But your attitude on Creation vs Evolution is certainly part of what keep Creationist Ministries like the named Australians of CMI to consider Catholicism is the true Church!

"It depends on what they bring up in conversation usually (evolution is one of them) but most often, I focus on the Deity of Christ, what the word "begotten" means, what the word "Son of God" means,"

Sarfati and Walker being Trinitarian, they have no need of that.

"Note, there is no dogmatic / doctrinal stance on creationism vs evolution. Catholics can take either side."

Would you mind writing that in a mail to the Archdiocese of Paris as well as the FSSPX in Paris, also known as St. Nicolas du Chardonnet? I am being treated as either a JW, or at least unduly influenced by them, because I am creationist.

However, seriously, I think you are wrong. Humani Generis did not allow for Adam having parents that were truly human (if they had been, he would not have been the first man), and without such, there is no possibility they could have been talking, so he would have grown up as a feral child. The non-traditional alternative that Pius XII allowed learned people to defend in learned debates is a dead end for this reason.

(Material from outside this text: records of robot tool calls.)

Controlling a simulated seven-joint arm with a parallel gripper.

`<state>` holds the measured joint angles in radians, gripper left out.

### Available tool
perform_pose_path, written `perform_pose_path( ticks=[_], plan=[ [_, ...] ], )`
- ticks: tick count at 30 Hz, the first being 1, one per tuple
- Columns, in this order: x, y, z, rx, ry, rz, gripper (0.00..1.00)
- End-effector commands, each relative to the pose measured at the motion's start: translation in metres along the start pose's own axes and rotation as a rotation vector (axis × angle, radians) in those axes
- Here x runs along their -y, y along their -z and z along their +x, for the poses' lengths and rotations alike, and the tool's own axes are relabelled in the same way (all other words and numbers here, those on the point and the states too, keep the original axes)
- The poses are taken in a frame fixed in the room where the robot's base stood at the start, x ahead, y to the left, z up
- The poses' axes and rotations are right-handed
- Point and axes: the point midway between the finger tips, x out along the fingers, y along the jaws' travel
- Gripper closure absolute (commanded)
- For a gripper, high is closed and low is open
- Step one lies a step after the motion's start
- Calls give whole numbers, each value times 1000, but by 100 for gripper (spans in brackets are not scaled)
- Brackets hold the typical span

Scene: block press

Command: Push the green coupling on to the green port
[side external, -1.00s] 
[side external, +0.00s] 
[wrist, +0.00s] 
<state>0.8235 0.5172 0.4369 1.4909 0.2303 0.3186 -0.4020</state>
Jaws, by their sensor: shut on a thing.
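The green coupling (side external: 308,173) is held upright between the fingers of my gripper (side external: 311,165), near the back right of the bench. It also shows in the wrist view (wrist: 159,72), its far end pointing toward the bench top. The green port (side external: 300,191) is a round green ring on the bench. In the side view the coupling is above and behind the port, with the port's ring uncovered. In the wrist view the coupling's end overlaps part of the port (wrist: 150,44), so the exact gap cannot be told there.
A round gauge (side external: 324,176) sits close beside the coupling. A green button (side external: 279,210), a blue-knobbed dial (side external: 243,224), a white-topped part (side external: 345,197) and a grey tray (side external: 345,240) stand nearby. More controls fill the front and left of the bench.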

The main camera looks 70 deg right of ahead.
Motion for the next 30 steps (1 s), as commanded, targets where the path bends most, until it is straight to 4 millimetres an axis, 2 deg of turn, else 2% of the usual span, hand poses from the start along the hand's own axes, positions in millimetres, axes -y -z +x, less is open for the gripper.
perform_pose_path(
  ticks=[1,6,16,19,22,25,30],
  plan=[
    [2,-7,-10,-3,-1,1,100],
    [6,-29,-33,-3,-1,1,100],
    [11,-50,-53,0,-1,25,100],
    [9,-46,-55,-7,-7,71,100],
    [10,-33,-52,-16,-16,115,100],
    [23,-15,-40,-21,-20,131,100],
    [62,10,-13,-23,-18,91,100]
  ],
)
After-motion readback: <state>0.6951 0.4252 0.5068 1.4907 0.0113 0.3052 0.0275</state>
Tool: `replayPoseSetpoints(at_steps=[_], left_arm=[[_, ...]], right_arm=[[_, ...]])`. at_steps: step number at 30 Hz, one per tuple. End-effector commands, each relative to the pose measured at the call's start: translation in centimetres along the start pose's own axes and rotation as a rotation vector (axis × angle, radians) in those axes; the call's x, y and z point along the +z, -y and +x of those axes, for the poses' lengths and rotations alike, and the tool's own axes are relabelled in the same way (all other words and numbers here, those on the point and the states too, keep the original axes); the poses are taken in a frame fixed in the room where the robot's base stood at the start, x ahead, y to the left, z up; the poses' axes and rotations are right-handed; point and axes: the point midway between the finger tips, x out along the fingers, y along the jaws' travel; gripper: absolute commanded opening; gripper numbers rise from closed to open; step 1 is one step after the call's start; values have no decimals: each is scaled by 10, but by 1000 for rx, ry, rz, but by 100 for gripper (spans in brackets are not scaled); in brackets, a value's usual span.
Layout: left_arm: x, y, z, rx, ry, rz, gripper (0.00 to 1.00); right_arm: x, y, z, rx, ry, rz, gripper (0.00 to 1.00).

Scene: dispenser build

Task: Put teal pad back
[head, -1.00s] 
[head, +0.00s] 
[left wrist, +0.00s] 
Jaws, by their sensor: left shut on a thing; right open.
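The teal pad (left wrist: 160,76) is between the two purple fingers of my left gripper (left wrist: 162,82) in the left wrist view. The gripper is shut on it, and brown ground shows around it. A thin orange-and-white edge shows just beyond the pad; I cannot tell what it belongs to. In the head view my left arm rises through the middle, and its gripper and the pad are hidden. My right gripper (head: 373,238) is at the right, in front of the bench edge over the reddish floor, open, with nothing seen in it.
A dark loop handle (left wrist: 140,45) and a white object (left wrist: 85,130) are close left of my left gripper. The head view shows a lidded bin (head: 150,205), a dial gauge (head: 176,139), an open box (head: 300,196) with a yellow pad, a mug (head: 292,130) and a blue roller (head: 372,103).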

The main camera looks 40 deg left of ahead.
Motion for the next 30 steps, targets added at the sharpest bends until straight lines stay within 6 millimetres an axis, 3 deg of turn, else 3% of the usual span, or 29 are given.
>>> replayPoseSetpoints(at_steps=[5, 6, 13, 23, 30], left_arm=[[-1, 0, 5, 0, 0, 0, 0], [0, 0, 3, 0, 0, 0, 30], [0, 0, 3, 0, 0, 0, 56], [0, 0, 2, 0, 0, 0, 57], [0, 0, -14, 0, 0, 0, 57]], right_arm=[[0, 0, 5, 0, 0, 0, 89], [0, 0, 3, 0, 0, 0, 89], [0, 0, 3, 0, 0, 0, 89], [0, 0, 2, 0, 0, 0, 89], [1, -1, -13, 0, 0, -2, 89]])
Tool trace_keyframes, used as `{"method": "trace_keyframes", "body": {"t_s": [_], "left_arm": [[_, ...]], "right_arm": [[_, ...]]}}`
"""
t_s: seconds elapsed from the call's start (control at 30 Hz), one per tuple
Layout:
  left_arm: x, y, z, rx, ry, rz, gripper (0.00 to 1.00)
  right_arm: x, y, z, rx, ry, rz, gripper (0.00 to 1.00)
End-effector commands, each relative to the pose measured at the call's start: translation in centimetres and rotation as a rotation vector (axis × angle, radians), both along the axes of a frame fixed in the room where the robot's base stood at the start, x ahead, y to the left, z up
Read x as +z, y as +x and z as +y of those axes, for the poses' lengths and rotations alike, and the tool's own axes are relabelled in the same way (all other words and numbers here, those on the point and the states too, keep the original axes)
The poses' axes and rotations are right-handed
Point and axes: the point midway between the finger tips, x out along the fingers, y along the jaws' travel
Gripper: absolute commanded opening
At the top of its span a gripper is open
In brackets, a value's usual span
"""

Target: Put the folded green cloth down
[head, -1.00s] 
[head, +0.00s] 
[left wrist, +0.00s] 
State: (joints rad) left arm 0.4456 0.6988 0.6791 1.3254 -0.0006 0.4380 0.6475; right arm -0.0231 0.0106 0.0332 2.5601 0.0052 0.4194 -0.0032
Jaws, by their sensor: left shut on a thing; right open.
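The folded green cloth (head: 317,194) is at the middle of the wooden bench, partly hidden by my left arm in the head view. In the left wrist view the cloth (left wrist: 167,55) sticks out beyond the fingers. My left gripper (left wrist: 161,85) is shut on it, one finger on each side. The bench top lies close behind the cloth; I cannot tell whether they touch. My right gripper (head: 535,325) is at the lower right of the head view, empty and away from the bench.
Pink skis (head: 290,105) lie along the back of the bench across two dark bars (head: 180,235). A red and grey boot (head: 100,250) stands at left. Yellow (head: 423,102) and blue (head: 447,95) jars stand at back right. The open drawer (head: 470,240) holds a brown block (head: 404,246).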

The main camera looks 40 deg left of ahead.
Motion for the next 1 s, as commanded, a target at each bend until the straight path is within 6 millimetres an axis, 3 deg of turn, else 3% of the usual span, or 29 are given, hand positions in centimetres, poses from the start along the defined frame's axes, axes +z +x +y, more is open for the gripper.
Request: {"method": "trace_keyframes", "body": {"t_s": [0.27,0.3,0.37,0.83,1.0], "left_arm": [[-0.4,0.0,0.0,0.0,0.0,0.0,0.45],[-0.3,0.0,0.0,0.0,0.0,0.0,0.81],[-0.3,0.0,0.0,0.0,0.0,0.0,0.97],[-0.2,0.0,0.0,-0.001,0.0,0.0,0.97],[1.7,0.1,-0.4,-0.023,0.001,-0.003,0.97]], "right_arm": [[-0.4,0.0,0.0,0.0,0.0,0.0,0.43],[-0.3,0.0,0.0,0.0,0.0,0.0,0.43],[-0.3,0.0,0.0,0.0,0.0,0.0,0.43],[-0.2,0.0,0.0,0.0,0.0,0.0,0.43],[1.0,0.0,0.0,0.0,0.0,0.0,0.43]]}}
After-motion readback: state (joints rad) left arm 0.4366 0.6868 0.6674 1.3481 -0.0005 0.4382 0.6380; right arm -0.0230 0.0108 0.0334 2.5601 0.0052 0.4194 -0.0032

"science points to evolution"

Can you explain what "science" means in this context? Is astrology a science? Does European and Romanian hedgehogs evolving from a common ancestor equal evolution, or is the word for some vaster thing, like millions and billions of years and cats and dogs having a common ancestor?

TruthHasSpoken
@Hans-Georg Lundahl “You forgot the case about the particular cangaroo species”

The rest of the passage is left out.